One or more first laminates have a outer airfoil-shaped wall enclosing an inner wall. The inner wall, which can be airfoil-shaped, encloses a central opening that defines a plenum. The inner wall is spaced from the outer wall so as to define a cooling passage therebetween. The spacing between the outer and inner walls in the first laminate can be substantially constant. Alternatively, the spacing between the outer and inner walls can be substantially constant in a forward portion of the laminate and increase in at least a part of the aft portion of the laminate. In such case, the laminate can have a substantially hollow trailing edge.
The inner wall is connected to the outer wall by at least one rib.

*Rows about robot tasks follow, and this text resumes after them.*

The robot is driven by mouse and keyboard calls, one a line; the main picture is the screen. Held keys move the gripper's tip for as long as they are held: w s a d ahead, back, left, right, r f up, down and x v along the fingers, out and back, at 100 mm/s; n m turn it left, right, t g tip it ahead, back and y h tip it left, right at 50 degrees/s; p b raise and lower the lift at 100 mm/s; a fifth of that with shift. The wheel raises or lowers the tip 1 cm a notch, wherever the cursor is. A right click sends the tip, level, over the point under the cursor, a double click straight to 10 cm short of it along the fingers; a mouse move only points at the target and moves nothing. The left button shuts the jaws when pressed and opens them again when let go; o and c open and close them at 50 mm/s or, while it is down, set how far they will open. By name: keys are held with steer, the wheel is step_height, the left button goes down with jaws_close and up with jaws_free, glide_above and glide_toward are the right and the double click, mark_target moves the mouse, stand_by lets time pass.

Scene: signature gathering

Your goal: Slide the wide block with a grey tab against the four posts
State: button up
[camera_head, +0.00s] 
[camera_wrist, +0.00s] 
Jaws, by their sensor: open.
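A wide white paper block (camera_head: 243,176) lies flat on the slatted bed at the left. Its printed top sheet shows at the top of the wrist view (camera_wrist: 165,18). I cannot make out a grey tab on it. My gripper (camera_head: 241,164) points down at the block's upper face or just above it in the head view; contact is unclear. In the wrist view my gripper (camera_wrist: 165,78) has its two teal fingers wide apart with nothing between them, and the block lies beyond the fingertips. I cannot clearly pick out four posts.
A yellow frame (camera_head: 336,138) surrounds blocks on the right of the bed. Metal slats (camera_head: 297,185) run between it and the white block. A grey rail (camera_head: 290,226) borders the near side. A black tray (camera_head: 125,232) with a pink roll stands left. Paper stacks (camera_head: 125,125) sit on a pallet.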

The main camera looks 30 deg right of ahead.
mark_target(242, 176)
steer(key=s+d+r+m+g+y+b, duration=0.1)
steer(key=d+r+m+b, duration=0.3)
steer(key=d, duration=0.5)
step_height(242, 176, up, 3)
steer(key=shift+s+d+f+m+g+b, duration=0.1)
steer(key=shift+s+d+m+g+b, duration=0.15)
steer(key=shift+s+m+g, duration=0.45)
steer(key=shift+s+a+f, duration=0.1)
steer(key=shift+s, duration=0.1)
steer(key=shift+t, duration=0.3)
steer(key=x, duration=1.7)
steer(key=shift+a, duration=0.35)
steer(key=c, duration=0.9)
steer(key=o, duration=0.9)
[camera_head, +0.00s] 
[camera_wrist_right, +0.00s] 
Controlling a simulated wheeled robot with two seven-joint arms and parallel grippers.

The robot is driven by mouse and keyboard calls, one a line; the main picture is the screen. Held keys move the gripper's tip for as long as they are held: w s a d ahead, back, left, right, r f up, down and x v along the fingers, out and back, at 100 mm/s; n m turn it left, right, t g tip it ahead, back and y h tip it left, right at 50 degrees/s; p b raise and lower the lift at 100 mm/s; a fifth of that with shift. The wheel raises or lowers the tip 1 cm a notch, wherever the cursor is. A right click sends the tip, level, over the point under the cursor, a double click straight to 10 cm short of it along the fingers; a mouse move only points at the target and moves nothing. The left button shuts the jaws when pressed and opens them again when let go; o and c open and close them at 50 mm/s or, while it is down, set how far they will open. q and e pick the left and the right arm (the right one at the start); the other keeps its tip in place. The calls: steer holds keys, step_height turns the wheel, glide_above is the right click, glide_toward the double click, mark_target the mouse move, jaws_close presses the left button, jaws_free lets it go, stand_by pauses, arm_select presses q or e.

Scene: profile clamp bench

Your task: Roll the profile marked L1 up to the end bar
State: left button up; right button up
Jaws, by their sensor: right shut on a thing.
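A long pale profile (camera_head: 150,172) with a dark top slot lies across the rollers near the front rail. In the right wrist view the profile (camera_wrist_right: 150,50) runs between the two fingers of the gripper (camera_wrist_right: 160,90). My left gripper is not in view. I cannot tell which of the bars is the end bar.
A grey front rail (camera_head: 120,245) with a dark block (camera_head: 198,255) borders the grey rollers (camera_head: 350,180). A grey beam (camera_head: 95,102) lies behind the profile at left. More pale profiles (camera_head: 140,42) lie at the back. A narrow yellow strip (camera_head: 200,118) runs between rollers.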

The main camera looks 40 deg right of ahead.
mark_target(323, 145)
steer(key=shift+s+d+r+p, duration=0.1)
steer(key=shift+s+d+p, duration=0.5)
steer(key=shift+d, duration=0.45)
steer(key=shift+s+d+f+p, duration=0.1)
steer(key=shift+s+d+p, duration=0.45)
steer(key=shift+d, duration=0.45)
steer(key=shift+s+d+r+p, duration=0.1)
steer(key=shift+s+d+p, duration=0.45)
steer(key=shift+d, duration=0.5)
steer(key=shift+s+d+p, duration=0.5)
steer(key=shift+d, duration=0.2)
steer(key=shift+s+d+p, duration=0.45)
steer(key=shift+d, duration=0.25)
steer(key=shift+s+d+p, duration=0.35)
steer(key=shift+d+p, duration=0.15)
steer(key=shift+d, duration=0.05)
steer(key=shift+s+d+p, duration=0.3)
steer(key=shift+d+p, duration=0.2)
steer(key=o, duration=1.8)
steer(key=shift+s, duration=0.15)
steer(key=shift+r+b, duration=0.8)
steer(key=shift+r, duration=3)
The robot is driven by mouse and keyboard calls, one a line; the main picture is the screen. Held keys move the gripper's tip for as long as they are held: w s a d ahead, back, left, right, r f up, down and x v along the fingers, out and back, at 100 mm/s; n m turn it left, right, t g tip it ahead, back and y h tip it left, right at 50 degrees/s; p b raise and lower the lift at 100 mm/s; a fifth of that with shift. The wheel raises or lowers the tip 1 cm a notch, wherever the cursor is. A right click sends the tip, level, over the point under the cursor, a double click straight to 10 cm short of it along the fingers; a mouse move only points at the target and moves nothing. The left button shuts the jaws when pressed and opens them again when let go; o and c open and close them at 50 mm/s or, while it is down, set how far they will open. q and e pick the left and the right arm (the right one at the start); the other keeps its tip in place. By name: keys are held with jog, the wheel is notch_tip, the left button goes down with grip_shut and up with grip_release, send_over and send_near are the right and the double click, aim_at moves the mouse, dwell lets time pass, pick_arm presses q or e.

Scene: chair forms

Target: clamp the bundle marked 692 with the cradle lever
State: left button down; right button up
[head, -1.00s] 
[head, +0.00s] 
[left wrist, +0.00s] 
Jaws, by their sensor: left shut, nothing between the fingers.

The rib divides the cooling passage into a set of discrete cooling passages. The plenum can be in fluid communication with one or more of the discrete cooling passages through one or more supply openings provided in the inner wall. In one embodiment, the supply opening can be provided near either the trailing edge or the leading edge of the laminate. During engine operation, the vane can have a pressure side and a suction side. In one embodiment, the ribs can be provided solely on the suction side of the laminates.
One or more of the laminates can include a discharge opening extending through the outer wall of the laminate and substantially in the planar direction. The discharge opening can extend from one of the cooling passages and out the trailing edge of the laminate. As a result, a coolant in the cooling passages can be discharged from the vane assembly at the trailing edge of the vane.
The stack of laminates can further include a second laminate. The second laminate can have a outer airfoil-shaped wall that encloses an inner wall, which may be airfoil-shaped. The inner wall can be spaced from the outer wall so as to define a cooling passage therebetween. The inner wall can be joined to the outer wall by one or more ribs. These ribs can divide the cooling passage into a set of discrete cooling passages. The inner wall can include a central opening that defines a plenum. When a second laminate is provided, the vane can be formed by an alternating arrangement of the first laminates and the second laminates. The cooling passages in the first laminates can offsettingly overlap the cooling passages in the second laminate so as to be in fluid communication. Thus, a weaved cooling path can be established within the vane.
In another respect, aspects of the invention relate to a turbine vane assembly having a second cooling system. The vane is formed by a radial stack of laminates that have an airfoil-shaped outer periphery. The outer periphery of the laminates can form in part the outer peripheral surface of the vane. The vane has a planar direction and a radial direction. The radial direction is substantially normal to the planar direction. The laminates are made of an anisotropic ceramic matrix composite (CMC) material such that the planar tensile strength of the vane is substantially greater than the radial tensile strength of the vane.
The stack of laminates includes alternating large laminates and small laminates. The large laminates peripherally overhang the small laminates about the entire outer periphery of the small laminate. Consequently, a series of recesses are formed about the outer peripheral surface of the vane. Each recess is defined by the outer peripheral edge of at least one small laminate and the adjacent overhanging portions of two large laminates. An outer covering is secured to the outer peripheral surface of the vane so as to close the recesses to form a series of cooling channels extending about the outer peripheral surface of the vane.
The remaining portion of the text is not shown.